**What is required:** Select and reproduce each line of the listing below that bears the string "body".

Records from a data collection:
** start **

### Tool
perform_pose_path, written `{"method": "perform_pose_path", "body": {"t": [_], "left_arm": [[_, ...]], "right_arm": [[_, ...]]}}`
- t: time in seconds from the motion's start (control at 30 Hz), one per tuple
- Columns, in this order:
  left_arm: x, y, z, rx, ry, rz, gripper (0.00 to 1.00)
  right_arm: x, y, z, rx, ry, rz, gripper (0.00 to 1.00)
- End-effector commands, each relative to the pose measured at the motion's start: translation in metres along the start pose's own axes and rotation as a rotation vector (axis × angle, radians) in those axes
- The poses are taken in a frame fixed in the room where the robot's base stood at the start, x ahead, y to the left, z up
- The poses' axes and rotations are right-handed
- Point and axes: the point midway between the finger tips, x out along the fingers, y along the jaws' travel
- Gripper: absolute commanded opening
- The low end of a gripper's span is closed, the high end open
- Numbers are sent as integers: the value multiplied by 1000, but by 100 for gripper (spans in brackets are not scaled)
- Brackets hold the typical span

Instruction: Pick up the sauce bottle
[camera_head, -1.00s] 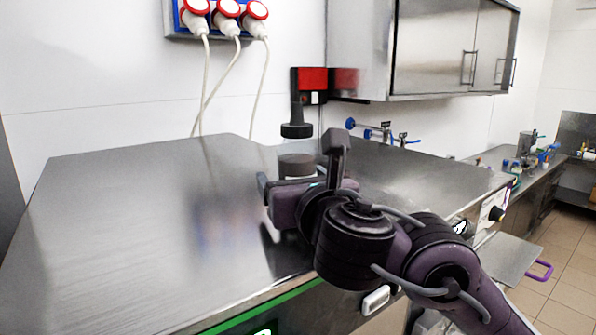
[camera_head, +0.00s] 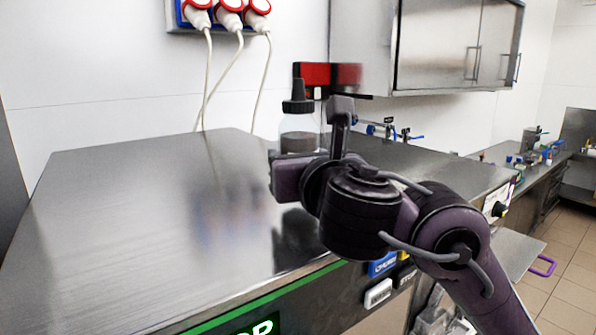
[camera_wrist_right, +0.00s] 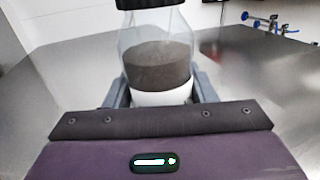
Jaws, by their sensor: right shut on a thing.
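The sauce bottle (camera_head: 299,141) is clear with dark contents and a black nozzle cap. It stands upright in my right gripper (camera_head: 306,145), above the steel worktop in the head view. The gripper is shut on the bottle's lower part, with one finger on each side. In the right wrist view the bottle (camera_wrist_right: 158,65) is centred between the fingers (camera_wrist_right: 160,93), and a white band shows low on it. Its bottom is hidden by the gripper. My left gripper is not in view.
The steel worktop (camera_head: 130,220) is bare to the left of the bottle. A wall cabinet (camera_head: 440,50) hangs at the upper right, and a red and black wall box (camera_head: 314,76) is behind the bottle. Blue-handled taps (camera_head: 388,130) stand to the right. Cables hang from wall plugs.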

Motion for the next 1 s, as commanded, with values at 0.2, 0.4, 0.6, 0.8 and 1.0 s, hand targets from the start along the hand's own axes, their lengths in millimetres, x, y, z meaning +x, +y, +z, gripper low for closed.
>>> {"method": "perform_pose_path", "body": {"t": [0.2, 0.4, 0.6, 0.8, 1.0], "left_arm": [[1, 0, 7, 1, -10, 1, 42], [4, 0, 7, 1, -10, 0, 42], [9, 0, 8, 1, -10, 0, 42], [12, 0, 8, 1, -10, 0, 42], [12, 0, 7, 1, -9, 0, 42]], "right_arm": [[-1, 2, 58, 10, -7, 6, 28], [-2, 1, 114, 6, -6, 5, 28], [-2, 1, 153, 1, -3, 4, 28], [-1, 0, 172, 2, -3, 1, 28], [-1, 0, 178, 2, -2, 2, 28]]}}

** end **
** start **

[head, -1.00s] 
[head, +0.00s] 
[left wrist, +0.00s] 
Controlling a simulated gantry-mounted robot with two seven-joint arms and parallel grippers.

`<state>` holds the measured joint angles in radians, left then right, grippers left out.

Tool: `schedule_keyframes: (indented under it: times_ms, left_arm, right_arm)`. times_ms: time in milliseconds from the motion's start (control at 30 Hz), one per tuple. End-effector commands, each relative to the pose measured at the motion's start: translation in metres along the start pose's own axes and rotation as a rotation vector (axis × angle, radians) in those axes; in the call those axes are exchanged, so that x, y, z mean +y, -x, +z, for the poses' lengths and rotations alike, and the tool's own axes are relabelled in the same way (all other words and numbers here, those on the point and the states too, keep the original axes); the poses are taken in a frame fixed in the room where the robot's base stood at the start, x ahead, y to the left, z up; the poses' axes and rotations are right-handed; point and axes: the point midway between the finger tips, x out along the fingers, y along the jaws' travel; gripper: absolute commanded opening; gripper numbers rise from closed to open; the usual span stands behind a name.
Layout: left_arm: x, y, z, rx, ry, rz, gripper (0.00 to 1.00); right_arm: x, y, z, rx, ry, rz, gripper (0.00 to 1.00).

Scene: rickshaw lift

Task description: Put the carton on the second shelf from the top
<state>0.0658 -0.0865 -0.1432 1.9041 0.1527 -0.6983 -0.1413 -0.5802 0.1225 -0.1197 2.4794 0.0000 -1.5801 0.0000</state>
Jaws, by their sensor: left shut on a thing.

** end **

**Exercise response:**
perform_pose_path, written `{"method": "perform_pose_path", "body": {"t": [_], "left_arm": [[_, ...]], "right_arm": [[_, ...]]}}`
>>> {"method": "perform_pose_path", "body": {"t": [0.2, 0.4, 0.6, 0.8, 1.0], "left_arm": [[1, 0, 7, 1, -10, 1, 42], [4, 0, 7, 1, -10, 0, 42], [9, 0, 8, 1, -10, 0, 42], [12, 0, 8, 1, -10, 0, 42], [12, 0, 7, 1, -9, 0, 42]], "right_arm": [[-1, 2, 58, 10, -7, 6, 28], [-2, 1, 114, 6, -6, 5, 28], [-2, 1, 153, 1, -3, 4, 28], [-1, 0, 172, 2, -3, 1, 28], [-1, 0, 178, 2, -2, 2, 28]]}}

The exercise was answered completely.